Darron Gibson continues to excel in midfield. For a player signed for £500,000, his influence on the side is remarkable. Ending the first half with the most passes and the best accuracy, his range is an impressive weapon in the Everton armoury.
Next to Gibson was Marouane Fellaini. The big-haired Belgian filled the Leon Osman-shaped midfield hole with consummate ease. Used farther forward this season, Fellaini has struggled on occasion when reverting to central midfield; there was no sign of that Tuesday.
Strong in the tackle, Fellaini imposed himself from the off and provided excellent cover for the defence. The statistics highlight his influence, as Fellaini registered the most tackles (7), headed clearances (6), touches (86) and passes (61).
Ahead of Fellaini and Gibson, Ross Barkley received another start. Previously used on either flank, the youngster has struggled to influence proceedings. Handed a start in an advanced central role, Barkley showed his undoubted potential.
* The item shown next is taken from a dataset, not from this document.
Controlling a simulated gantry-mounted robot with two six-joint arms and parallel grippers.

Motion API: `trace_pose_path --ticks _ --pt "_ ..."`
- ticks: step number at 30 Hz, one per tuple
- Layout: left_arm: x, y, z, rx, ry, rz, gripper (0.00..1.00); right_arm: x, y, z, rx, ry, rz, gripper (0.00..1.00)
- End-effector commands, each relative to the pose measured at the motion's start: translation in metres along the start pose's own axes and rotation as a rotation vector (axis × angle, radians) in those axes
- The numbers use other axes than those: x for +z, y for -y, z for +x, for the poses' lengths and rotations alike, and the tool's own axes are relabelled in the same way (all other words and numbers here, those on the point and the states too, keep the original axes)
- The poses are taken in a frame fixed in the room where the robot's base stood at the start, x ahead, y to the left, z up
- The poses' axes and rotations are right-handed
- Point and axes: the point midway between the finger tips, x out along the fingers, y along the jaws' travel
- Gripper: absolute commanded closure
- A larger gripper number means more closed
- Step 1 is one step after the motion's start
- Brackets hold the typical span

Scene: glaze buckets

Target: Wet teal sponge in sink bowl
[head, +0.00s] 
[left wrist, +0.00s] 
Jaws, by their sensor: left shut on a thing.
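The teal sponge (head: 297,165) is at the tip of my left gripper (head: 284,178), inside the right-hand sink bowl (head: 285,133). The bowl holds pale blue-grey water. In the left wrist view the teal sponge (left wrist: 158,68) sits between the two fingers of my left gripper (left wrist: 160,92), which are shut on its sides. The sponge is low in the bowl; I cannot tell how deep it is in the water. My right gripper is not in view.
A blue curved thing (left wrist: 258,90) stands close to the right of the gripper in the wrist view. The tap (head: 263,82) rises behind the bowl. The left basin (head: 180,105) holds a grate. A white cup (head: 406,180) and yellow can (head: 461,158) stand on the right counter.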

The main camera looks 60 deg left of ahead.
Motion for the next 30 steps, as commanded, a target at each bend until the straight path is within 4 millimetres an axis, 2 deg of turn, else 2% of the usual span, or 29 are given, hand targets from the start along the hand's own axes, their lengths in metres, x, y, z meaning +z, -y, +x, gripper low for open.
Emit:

Whistling a second-half shot inches past the post, the highlight was a first-half turn beyond former teammate Mikel Arteta.
Showing enough to warrant further inclusion, the presence of Barkley would allow Fellaini to return to his favoured midfield position. In spite of his attacking threat, the Everton midfield has missed his physical presence and tackling ability this season. Last year, Fellaini won 100 percent of his tackles for several successive matches over a two-month period; this midfield needs that kind of ability.
As the curtain fell Tuesday, the most apparent difference between the sides was in forward areas. Possessing a strong defence and a well-balanced midfield, Everton only lack a scorer. For all his brawn (and clear improvements), Victor Anichebe still lacks the brains.
That leaves Nikica Jelavic, who appears to have gone missing, as this current imposter is a shadow of the player seen last season. The squad lacks depth, that much is clear, but Everton fall furthest short in attack. With an established scorer, the push for Europe would surely be stronger.
Ultimately, despite the poor away record against the top sides, these matches will not cost Everton. The costly ones are those draws against the other teams; Everton need to win those. Five points dropped in the last 10 minutes against Norwich quickly spring to mind.
Needing to discover a ruthless streak, akin to the one held by the league's best, the failure to dispatch the so-called 'lesser' sides is the main problem for the Blues. Overall, a Champions League push is probably a hurdle too far, but, on recent evidence, the gap is a closing one.